## Short exercise
Your task is to output the listing word for word, with pictures excluded.

## Stored data
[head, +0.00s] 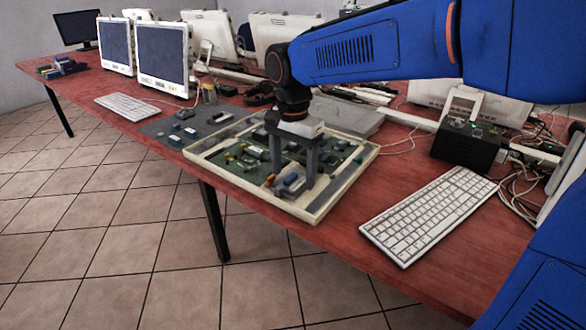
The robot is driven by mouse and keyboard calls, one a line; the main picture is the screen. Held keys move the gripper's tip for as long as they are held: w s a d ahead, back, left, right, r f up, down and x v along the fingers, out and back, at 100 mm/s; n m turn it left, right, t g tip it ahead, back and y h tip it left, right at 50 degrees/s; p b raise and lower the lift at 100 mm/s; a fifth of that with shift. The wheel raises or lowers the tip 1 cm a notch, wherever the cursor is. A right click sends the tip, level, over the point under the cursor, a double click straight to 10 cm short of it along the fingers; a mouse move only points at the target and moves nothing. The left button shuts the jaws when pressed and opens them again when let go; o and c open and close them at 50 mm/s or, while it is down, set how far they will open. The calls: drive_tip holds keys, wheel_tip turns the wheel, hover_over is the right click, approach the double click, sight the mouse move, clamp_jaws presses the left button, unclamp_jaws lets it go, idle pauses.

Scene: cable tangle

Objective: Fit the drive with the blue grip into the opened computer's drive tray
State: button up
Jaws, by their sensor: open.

## Reply to the exercise
[head, +0.00s] 
The robot is driven by mouse and keyboard calls, one a line; the main picture is the screen. Held keys move the gripper's tip for as long as they are held: w s a d ahead, back, left, right, r f up, down and x v along the fingers, out and back, at 100 mm/s; n m turn it left, right, t g tip it ahead, back and y h tip it left, right at 50 degrees/s; p b raise and lower the lift at 100 mm/s; a fifth of that with shift. The wheel raises or lowers the tip 1 cm a notch, wherever the cursor is. A right click sends the tip, level, over the point under the cursor, a double click straight to 10 cm short of it along the fingers; a mouse move only points at the target and moves nothing. The left button shuts the jaws when pressed and opens them again when let go; o and c open and close them at 50 mm/s or, while it is down, set how far they will open. The calls: drive_tip holds keys, wheel_tip turns the wheel, hover_over is the right click, approach the double click, sight the mouse move, clamp_jaws presses the left button, unclamp_jaws lets it go, idle pauses.

Scene: cable tangle

Objective: Fit the drive with the blue grip into the opened computer's drive tray
State: button up
Jaws, by their sensor: open.

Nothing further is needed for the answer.